***** INFORMATION SHOWN *****

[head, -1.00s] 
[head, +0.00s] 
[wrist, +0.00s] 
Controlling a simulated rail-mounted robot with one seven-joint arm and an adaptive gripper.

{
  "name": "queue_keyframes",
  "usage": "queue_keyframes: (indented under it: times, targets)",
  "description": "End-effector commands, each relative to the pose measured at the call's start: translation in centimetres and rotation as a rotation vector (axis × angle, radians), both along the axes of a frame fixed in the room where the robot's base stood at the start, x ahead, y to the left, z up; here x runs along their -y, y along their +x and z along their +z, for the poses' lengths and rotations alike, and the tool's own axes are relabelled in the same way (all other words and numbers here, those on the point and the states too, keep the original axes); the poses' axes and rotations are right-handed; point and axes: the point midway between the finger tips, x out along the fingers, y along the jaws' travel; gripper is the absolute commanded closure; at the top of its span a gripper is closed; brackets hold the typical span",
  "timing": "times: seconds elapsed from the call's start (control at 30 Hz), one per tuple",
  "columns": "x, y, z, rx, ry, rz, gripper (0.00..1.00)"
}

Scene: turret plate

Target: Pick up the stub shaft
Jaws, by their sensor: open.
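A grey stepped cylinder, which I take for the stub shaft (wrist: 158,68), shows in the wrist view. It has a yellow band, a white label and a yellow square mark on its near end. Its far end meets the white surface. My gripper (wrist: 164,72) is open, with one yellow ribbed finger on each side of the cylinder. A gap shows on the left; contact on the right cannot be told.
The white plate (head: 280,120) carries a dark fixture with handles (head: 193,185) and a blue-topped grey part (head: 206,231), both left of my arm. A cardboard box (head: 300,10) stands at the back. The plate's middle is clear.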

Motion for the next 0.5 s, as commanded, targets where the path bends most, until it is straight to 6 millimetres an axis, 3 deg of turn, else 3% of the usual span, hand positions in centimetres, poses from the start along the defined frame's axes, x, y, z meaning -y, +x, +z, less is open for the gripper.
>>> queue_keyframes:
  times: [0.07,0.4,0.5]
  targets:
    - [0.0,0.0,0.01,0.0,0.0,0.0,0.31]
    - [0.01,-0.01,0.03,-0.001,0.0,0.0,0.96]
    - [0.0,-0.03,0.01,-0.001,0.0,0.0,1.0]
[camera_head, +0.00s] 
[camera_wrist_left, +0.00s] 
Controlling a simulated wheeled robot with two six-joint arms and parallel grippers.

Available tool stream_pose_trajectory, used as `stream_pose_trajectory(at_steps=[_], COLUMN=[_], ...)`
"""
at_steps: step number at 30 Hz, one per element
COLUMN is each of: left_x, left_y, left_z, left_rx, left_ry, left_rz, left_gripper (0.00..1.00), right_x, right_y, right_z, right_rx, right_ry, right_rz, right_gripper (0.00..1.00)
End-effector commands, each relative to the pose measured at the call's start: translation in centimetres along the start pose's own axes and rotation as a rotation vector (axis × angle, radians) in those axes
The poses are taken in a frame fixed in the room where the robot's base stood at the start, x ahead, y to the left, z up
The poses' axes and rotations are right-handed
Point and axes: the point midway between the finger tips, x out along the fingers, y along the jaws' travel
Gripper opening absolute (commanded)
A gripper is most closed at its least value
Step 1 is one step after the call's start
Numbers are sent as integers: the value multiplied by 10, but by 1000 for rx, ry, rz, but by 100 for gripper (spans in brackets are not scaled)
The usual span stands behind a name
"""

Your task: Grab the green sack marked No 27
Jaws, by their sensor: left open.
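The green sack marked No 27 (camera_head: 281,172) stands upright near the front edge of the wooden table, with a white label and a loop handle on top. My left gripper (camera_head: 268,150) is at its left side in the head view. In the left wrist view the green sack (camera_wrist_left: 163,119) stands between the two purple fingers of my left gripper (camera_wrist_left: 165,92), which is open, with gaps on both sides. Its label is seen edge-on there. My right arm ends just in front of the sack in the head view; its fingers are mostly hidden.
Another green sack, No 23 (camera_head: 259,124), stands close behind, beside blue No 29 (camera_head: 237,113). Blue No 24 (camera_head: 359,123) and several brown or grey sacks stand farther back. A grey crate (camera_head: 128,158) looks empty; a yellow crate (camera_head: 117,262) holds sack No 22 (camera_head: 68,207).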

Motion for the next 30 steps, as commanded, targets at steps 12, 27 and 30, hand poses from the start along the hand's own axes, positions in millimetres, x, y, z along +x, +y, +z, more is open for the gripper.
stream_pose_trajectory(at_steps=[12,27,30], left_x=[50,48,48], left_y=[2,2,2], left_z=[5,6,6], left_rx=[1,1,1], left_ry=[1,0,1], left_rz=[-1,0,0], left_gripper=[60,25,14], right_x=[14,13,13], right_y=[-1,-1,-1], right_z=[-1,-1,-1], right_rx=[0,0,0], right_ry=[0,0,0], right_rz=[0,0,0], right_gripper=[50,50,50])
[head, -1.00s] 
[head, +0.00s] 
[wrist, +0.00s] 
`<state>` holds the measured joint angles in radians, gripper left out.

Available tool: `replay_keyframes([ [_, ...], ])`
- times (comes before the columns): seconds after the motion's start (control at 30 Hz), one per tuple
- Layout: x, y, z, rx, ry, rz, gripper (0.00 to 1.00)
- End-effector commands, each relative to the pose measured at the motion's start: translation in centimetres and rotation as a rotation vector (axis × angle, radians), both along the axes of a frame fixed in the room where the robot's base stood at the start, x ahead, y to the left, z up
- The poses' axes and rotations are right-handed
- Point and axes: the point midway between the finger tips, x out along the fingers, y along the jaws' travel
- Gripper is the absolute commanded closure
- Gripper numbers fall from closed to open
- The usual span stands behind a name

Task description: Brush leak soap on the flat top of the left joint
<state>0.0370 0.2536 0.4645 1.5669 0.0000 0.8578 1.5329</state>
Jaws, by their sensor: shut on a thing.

*****

*PROBLEM*
Using the listing above, pull out all lines that hold the word "columns".

*REPLY TO THE EXERCISE*
  "columns": "x, y, z, rx, ry, rz, gripper (0.00..1.00)"
- times (comes before the columns): seconds after the motion's start (control at 30 Hz), one per tuple

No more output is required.